To me this is another example of the power of retail brands, both singly and in numbers, to alter the offer and experience of streets and areas, to focus their offer on specific markets and price points and to extend their customer base in ways that no amount of detailed retail planning by local authorities or people like me might ever achieve.

Saturday, 28 January 2012

From "Derelict to Desire" - Its hip to pop up in East London




No more than two years ago you could use the term "pop-up" retail and people would look blank wondering what you were talking about. Then it became synonymous with short-life stores that took over empty units in malls when a "proper" tenant could not be found or where there was a gap between tenancies. But last autumn the pop ups moved out of the mall and into a new type of short-term home - adapted sea containers. On a 4.7 hectare former railway goods-yard site in Bishopsgate in East London that has been derelict for at least forty years, a short-life two storey "mall" has been created, which has been named and branded as "Boxpark" and its creators claim its the world's first pop-up mall.   Designed by architects Waugh Thistleton it is such an obviously good way of using a vacant and derelict site that you wonder why its not been done in London before. Within a few months of its construction being completed it has become a new destination for a young audience that wants cool and edgy fashion from retailers who could not afford the rents of traditional malls or high street locations and who would probably not want to operate in such locations. The Boxpark brand, and I do not mean the graphic logo, has, in a few months become synonymous with being hip, being edgy and cutting edge and draws a smart art, culture and office crowd to its shops, eateries, bars and hang-out space, whose offer ranges from retro chic to tailored couture. This is yet another example of how an innovative retail concept has created a new kind of destination and changed the brand of a place from "derelict" to "desire".

Thursday, 26 January 2012

Retail's capacity to create a new destination brand in an unexpected place


A traditional Auben and Wills store on the left and a pared down version on the right, in Redchurch Street, Tower Hamlets, East London, UK


I'm a real afficiando of retail developments in as much as I like shops, high streets and malls as destinations to spend time in and enjoy urban life. Most of the retail places that I visit or work on as a placebrander and destination developer are planned in a great deal of detail and little is left to chance in the mix of their offer and the experience you get there.


Running counter to this, in London's East End, in Redchurch Street in the poor borough of Tower Hamlets, a new retail destination is emerging in a very unplanned, incremental and very exciting way that calls in to question brand planning.

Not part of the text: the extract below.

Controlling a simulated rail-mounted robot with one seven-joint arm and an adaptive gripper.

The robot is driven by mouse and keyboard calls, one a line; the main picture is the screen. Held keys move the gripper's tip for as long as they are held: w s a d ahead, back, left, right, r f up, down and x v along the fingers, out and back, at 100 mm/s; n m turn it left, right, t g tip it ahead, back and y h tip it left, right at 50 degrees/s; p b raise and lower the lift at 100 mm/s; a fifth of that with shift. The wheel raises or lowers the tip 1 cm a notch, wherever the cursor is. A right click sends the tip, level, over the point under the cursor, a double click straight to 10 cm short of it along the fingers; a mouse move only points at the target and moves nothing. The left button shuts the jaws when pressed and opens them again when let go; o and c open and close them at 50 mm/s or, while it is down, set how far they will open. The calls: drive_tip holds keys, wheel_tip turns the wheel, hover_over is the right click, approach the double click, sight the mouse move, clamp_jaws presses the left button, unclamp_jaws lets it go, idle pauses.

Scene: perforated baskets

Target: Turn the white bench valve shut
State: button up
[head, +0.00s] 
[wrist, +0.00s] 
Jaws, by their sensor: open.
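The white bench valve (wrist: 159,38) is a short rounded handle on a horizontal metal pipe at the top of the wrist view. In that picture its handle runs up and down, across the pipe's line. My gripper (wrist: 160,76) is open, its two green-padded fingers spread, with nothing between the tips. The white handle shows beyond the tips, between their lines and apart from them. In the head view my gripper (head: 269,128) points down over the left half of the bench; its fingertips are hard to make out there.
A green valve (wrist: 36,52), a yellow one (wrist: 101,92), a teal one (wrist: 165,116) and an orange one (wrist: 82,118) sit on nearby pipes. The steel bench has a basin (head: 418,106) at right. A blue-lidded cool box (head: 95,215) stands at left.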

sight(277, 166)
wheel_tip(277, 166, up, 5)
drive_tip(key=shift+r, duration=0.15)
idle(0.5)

A number of shops have opened in the recent past that would not seem out of place in the upmarket streets of the city's West-end area, which I never imagined would venture in to the much more edgy and gritty environment of inner East London. Stores like Auben and Wills, the shoe designer Tracy Neuls, APC, Margaret Howells and Sunspel are all now trading here and it appears they have a market and an audience, albeit not all of them living in the neighbourhood. My sense is that these are people who have been looking for a more edgy shopping experience, for a cooler shopping experience and one a world away from the dependability of the city centre offer.

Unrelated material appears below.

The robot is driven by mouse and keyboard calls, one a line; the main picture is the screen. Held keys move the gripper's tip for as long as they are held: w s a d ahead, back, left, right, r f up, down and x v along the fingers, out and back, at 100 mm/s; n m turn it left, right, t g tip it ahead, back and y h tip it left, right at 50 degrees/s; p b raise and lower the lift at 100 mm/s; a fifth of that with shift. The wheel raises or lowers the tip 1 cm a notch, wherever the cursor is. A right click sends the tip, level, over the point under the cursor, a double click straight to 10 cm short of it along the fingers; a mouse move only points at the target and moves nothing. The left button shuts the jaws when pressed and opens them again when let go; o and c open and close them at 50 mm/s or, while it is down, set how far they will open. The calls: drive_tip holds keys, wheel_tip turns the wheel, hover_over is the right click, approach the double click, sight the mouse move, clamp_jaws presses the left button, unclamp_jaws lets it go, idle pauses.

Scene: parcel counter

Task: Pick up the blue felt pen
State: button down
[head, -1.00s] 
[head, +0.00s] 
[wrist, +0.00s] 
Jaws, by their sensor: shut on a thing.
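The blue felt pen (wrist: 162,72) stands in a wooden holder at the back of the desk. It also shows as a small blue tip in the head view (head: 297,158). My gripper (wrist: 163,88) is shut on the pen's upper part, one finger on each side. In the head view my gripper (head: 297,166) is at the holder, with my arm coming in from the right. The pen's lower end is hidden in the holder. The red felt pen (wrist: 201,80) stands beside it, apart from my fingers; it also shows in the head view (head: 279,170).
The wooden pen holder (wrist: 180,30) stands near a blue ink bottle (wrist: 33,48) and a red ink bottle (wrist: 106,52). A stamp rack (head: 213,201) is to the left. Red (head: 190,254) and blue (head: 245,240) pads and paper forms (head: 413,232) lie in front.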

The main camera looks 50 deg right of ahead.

In keeping with this characteristic of urban edginess Ben Qinn in the Guardian newspaper recently described the appearance of these shops as "tattered chic" due to the stripped down nature of their trading spaces and the battered appearance of the buildings they are housed in. In a way that has surprised London retail agents a new place brand and destination has sprung up on the city's retail map without anyone undertaking the usual brand planning work of the kind that keeps the wolf from my door. Not that I am complaining. I love to see places like this emerge and change the landscape and defy retail and planning conventions. This is definitely an area whose development will be well worth watching in the future. 

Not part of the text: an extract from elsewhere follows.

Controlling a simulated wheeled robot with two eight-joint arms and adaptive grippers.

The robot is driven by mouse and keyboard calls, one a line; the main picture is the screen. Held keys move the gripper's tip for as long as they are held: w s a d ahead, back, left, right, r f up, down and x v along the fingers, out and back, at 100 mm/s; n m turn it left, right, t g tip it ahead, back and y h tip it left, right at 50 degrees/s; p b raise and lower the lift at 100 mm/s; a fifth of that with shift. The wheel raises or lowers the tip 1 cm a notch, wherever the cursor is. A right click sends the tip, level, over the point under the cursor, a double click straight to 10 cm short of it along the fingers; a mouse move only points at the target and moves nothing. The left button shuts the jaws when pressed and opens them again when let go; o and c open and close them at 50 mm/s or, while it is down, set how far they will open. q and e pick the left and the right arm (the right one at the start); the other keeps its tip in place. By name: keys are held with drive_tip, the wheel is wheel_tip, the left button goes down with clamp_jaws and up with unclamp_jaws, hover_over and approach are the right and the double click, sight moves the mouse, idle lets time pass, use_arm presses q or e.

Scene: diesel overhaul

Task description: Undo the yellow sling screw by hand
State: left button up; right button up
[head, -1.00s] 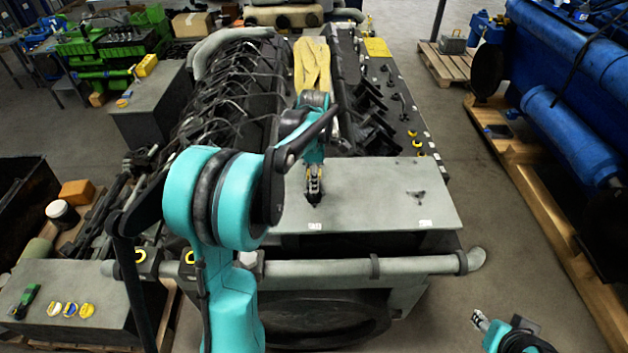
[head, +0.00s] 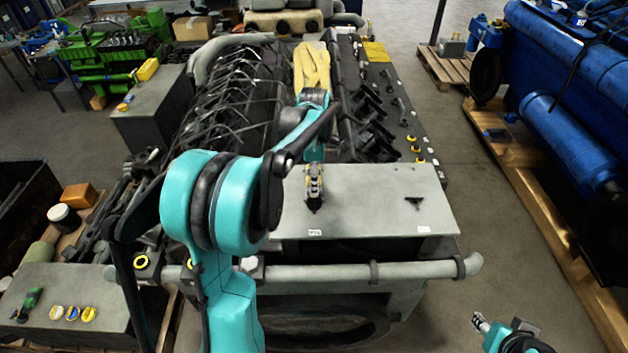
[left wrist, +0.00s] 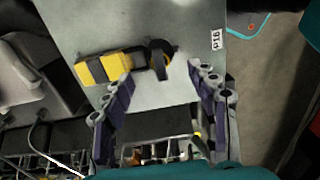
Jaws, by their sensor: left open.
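My left gripper (head: 314,192) hangs over the grey top plate (head: 365,190) at the near end of the engine. In the left wrist view the left gripper (left wrist: 161,73) is open, its two purple-grey fingers apart. I cannot tell which of these is the sling screw. A yellow sling (head: 312,68) lies farther back on the engine. My right gripper (head: 481,322) is low at the right, away from the engine.
A second dark fitting (head: 414,202) is on the plate to the right. White labels (head: 424,229) mark its front edge. A grey pipe (head: 415,268) crosses in front. A blue engine (head: 570,140) stands on a wooden pallet at right, with clear floor between.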

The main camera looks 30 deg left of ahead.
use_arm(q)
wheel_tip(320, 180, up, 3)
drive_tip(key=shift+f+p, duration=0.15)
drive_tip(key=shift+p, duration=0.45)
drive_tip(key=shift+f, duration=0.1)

Wednesday, 25 January 2012

The Power of Art to Convey Place


I went to see the David Hockney "Bigger Picture" exhibition this afternoon at the Royal Academy in London and was reminded of the power of art, in painted and printed images, to transport its viewers to a completely different place and, as here, when there are so many large and related images of a particular place, in this instance the Wolds (low hills) of East Yorkshire, to bring that place in to another space (the Royal Academy) and make you feel you are there. Hockney has so effectively captured this place that it must now be propelled in to a larger and wider human consciousness of the character of its landscape, its colours and its weather patterns. Its to be hoped that this new found land is managed sensibly by those responsible for its marketing and promotion.

Designs on the Commonwealth Institute

I believe that Place Matters and the focus of this blog is about celebrating great places, what they offer and the experience of being there. In my book its the combination of offers that create unique and distinctive place brands. All too often these are far too rich and comprehensive to be captured by a mere logo or a tag line and you have to find the real story of the place to truly understand its brand.


With this in mind I have been delving in to the stories of the places that I work in and visit in the course of my work and looking for examples of ways in which places are being improved or new kinds of places are being created.


Last night my eye was caught by an article in the London Evening Standard about the planned move to the former Commonwealth Institute building of the Design Museum. I've liked the design and quirkiness of this building ever since I first saw it in 1973 when I came to work in central London. For a long time it was the place to hear and see what we now call "world music" and drama from the countries of the Commonwealth and it got me in to west African music and bands. But over time as other London venues grew in popularity and as the costs of occupying the building rose it fell in to disrepair and was eventually abandoned by the Institute, becoming a non-place in a way. 




Now that's all going to change with its reoccupation and repair by the Design Museum for which it will provide a larger and more central space to exhibit its great collection. The plans envisage quite a few changes to the original design which seem to me will be sympathetic and respectful of its Grade 2 listing status.


Once again this little part of Kensington will become a place of artistic integrity and entertainment.